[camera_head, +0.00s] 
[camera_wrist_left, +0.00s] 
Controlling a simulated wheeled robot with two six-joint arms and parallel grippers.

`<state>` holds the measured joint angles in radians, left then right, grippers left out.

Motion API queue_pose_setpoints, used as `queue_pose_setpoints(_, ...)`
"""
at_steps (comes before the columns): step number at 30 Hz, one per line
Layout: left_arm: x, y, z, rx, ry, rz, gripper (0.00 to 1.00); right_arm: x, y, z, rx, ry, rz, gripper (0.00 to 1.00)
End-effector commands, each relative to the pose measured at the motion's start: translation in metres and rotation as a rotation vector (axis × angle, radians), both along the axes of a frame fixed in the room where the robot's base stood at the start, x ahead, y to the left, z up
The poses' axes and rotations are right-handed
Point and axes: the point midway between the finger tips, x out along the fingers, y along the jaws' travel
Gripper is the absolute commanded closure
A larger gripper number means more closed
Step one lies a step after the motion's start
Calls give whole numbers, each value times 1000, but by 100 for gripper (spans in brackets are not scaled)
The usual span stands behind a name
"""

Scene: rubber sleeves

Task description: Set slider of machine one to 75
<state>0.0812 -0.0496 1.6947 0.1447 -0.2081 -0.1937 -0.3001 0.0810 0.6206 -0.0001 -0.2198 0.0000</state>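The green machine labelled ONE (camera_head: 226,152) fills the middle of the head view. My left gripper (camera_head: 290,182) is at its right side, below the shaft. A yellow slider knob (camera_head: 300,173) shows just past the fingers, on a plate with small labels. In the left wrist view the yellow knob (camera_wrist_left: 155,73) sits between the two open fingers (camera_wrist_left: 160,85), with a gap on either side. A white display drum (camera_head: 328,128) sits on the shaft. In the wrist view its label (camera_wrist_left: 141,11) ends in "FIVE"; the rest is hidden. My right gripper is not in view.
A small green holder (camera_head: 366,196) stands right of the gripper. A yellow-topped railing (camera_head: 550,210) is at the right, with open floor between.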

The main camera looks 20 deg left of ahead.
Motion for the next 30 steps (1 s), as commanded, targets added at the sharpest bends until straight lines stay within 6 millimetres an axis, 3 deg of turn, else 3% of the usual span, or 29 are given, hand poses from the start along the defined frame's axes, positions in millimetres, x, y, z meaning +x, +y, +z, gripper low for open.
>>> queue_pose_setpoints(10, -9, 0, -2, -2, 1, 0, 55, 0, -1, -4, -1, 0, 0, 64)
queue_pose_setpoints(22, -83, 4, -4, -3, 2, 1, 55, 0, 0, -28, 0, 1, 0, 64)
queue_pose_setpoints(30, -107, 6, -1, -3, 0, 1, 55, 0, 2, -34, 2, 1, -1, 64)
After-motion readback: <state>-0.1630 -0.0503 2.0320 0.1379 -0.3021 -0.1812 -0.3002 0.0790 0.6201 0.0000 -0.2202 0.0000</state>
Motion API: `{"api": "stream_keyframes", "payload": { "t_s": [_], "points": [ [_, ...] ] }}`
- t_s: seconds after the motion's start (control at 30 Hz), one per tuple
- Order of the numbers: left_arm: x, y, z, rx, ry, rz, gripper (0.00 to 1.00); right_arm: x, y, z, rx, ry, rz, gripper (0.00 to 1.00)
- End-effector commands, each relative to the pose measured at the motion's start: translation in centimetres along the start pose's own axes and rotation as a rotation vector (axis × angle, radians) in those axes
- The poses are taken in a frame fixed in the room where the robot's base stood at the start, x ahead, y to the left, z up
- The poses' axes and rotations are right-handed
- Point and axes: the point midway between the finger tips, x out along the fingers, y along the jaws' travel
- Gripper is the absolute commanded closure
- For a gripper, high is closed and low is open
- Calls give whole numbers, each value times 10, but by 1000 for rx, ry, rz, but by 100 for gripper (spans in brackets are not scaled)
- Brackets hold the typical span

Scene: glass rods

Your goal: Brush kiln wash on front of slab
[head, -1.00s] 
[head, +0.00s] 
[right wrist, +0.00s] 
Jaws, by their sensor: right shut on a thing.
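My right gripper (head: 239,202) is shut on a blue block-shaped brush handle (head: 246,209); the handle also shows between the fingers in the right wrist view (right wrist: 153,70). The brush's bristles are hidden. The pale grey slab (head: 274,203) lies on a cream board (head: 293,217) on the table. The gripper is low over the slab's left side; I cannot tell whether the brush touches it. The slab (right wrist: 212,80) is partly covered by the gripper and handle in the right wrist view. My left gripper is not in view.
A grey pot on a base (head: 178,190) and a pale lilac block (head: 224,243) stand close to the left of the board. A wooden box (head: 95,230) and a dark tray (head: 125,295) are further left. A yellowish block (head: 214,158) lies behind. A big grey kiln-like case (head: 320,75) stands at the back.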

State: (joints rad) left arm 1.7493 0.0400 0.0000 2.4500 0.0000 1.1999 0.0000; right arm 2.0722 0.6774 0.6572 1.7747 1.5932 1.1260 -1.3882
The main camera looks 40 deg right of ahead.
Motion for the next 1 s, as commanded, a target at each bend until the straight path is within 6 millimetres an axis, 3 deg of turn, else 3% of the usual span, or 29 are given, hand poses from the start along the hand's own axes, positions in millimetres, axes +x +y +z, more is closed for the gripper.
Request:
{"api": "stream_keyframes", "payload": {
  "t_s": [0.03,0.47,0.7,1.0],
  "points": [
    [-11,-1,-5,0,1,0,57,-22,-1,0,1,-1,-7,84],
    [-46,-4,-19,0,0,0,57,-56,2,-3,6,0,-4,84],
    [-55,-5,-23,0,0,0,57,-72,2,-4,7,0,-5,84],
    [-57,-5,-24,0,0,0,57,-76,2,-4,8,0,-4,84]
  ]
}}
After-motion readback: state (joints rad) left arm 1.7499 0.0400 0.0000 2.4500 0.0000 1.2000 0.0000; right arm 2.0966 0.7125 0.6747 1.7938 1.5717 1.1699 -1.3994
***
**Short exercise**
Indicate how many lines of the material include the word "robot"; the number alone is required.

**Solution to this problem**
3